Eso sí, las campañas políticas –que hasta este momento tienen como protagonistas a Claudia Sheinbaum y a Xóchitl Gálvez– requerirán esa sana dosis de impertenencia y disenso para promover esas identidades irrepetibles y esas certezas que entran en conflicto con la cotidianidad.

Por un lado, la abanderada de Morena y de la administración regente está obligada a construir su identidad política no sólo diferenciada de su más inmediata adversaria en la oposición sino también, llegado el momento, tendrá que manifestar disenso respecto a los errores (o áreas de oportunidad) de la actual administración.

El trabajo de pertenencia política realizado por Morena y sus partidos aliados está sintetizado en el único símbolo de la Cuarta Transformación: el liderazgo político y moral de López Obrador. Pero Sheinbaum requerirá una identidad en torno a la cual, el resto de simpatizantes se sumen; para ello, es necesario un grado de impertenencia pues de lo contrario estará imposibilitada de dirigir y liderar.

En el otro espectro, la candidata promovida por las cúpulas de los partidos de oposición parecería tenerla más sencilla. Sin militancia formal ni adhesión incondicional a algún grupo político, ella misma es ya el centroide sobre el cual se realizan las operaciones políticas del interés disidente. Su impertenencia y disidencia aparentemente están más que garantizadas y, sin embargo, tampoco puede darse el lujo de aislarse de las dinámicas de consensos y pertenencias que los partidos políticos negocian, porque ahí estarán el resto de los cargos de elección popular y las relevantes nueve gubernaturas que los partidos negocian al margen de su candidata presidencial. La impertenencia y el disenso de su abanderada en este caso podrían ser tan sólo la simulación necesaria para legitimar los pactos políticos que miran más allá de cualquier transición.
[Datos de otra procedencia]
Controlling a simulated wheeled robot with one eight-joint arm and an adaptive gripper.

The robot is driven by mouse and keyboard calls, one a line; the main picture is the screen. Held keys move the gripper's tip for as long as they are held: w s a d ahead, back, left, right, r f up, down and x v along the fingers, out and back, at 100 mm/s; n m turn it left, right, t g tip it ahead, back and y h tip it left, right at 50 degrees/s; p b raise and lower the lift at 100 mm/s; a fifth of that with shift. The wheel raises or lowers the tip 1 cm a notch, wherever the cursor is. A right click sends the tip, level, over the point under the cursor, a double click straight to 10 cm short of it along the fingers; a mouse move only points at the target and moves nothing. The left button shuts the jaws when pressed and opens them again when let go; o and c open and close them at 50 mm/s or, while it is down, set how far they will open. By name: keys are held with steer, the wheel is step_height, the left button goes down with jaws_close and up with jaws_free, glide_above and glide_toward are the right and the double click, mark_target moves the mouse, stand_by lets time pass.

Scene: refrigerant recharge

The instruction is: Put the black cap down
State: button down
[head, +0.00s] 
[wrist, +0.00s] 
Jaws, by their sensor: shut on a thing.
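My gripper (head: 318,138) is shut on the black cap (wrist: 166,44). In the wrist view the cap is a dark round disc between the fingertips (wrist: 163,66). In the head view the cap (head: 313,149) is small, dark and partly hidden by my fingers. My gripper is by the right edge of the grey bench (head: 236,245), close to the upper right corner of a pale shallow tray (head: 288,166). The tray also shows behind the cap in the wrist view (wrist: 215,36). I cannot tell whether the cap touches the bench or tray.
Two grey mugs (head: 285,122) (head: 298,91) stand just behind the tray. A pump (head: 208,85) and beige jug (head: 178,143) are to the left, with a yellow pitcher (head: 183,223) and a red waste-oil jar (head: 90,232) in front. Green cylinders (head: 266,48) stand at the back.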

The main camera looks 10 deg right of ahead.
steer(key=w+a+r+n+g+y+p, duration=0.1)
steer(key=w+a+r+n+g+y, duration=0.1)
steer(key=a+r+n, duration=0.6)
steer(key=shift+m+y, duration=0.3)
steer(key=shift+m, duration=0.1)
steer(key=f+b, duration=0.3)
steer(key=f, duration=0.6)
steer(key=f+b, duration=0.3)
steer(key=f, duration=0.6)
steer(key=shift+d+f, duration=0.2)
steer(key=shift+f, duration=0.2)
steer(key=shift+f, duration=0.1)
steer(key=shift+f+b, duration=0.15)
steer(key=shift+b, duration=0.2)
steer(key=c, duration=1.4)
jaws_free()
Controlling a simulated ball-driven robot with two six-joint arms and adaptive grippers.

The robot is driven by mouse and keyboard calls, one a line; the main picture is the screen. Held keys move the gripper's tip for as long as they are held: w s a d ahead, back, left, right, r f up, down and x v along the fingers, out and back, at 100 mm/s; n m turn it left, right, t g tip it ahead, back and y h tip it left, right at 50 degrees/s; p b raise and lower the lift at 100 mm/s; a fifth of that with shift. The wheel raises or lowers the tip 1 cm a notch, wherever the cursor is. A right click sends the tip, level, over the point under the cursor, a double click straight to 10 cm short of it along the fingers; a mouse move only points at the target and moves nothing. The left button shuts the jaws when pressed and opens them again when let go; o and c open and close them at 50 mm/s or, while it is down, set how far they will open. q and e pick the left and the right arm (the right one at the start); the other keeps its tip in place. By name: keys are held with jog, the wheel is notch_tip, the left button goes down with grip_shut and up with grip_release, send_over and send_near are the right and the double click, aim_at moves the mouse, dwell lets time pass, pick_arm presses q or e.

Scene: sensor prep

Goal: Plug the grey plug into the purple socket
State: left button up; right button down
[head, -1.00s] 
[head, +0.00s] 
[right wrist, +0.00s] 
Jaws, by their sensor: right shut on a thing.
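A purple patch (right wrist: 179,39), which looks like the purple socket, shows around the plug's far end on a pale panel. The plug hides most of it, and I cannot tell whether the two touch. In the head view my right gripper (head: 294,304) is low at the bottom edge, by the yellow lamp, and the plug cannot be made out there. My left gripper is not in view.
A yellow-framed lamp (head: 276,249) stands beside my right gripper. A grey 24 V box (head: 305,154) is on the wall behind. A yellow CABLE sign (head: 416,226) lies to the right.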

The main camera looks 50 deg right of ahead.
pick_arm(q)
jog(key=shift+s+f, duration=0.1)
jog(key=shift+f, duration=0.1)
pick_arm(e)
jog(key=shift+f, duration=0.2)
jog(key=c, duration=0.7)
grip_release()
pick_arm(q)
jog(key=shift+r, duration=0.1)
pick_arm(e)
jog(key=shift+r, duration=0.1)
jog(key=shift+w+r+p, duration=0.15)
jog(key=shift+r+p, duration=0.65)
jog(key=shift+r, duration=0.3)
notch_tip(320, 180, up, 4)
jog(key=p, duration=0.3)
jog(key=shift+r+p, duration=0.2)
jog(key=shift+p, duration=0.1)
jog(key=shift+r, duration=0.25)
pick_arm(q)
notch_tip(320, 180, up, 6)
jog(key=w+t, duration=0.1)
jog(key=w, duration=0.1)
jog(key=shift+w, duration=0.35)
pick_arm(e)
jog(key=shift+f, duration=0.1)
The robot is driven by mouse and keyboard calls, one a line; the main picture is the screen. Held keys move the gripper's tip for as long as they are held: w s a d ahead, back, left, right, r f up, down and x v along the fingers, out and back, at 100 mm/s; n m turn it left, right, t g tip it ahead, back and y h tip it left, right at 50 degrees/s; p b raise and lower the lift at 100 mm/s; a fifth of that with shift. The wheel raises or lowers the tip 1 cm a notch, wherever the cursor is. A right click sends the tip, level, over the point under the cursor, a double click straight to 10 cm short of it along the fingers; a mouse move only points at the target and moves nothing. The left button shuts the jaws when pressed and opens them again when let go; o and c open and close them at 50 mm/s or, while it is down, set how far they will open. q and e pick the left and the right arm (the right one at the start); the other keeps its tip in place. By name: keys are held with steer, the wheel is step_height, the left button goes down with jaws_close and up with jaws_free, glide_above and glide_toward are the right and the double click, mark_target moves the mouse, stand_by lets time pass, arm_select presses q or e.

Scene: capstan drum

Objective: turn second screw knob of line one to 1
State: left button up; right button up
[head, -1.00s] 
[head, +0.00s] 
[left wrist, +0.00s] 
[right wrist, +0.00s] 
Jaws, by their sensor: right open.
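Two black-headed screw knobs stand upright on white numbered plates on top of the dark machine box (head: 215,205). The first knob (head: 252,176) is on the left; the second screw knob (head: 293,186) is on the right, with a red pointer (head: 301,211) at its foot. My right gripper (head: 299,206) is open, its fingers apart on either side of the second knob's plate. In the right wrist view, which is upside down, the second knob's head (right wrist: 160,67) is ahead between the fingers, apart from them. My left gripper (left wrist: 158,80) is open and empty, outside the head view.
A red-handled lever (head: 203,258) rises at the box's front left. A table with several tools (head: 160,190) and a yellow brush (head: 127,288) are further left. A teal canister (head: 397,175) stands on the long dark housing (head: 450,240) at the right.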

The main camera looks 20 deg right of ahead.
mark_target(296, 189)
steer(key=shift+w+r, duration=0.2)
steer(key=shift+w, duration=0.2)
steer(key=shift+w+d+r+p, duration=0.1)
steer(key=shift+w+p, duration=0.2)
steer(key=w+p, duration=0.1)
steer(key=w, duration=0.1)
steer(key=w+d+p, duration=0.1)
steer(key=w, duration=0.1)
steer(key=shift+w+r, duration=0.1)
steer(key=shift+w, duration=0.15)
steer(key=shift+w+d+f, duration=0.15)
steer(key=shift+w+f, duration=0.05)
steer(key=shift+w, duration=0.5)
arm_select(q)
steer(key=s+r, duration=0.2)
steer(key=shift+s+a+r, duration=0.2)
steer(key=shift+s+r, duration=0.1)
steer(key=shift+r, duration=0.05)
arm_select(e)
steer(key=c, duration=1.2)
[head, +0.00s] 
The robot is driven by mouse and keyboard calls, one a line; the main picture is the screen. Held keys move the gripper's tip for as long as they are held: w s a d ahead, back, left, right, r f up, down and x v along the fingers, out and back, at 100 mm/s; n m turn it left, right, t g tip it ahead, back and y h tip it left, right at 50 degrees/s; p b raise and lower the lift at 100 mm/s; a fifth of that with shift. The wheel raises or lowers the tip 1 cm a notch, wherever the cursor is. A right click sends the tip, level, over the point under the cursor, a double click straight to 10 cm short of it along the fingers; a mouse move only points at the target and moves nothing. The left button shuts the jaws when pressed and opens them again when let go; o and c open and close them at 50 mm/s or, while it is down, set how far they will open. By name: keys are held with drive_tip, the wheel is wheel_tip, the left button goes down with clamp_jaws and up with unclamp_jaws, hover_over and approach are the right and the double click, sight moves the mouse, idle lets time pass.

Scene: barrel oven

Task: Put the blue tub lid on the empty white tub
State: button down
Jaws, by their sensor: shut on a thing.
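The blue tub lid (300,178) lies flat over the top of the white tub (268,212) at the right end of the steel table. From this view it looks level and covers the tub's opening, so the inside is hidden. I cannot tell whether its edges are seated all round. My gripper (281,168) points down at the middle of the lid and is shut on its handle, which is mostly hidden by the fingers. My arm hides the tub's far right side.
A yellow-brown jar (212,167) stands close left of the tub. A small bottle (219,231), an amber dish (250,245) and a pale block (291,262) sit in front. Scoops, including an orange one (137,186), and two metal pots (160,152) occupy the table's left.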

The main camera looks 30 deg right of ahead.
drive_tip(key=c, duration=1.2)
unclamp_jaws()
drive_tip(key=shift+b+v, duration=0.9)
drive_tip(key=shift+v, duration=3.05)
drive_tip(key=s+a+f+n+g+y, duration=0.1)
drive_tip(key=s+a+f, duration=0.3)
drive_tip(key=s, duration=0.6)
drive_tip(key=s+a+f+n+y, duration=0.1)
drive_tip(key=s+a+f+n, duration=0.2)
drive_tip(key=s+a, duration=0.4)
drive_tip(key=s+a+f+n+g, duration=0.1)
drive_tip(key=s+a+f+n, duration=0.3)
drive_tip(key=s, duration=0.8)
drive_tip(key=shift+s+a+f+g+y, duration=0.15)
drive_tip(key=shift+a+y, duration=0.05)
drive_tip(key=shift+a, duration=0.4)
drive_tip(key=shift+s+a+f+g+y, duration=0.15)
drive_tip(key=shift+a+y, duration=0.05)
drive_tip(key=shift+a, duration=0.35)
Es decir, la independencia política no significa necesariamente impertenencia política y la oposición no es idéntica a mostrar un único disenso frente al gobierno. La impertenencia es esa habilidad de parecer que se es de todos pero que no pertenece a ningún sector en específico; y el disenso no es sólo la falta de acuerdos sino ese rasgo de creativa y valorada autonomía. Sin eso, toda candidatura –gane o pierda– está condenada a la fugacidad.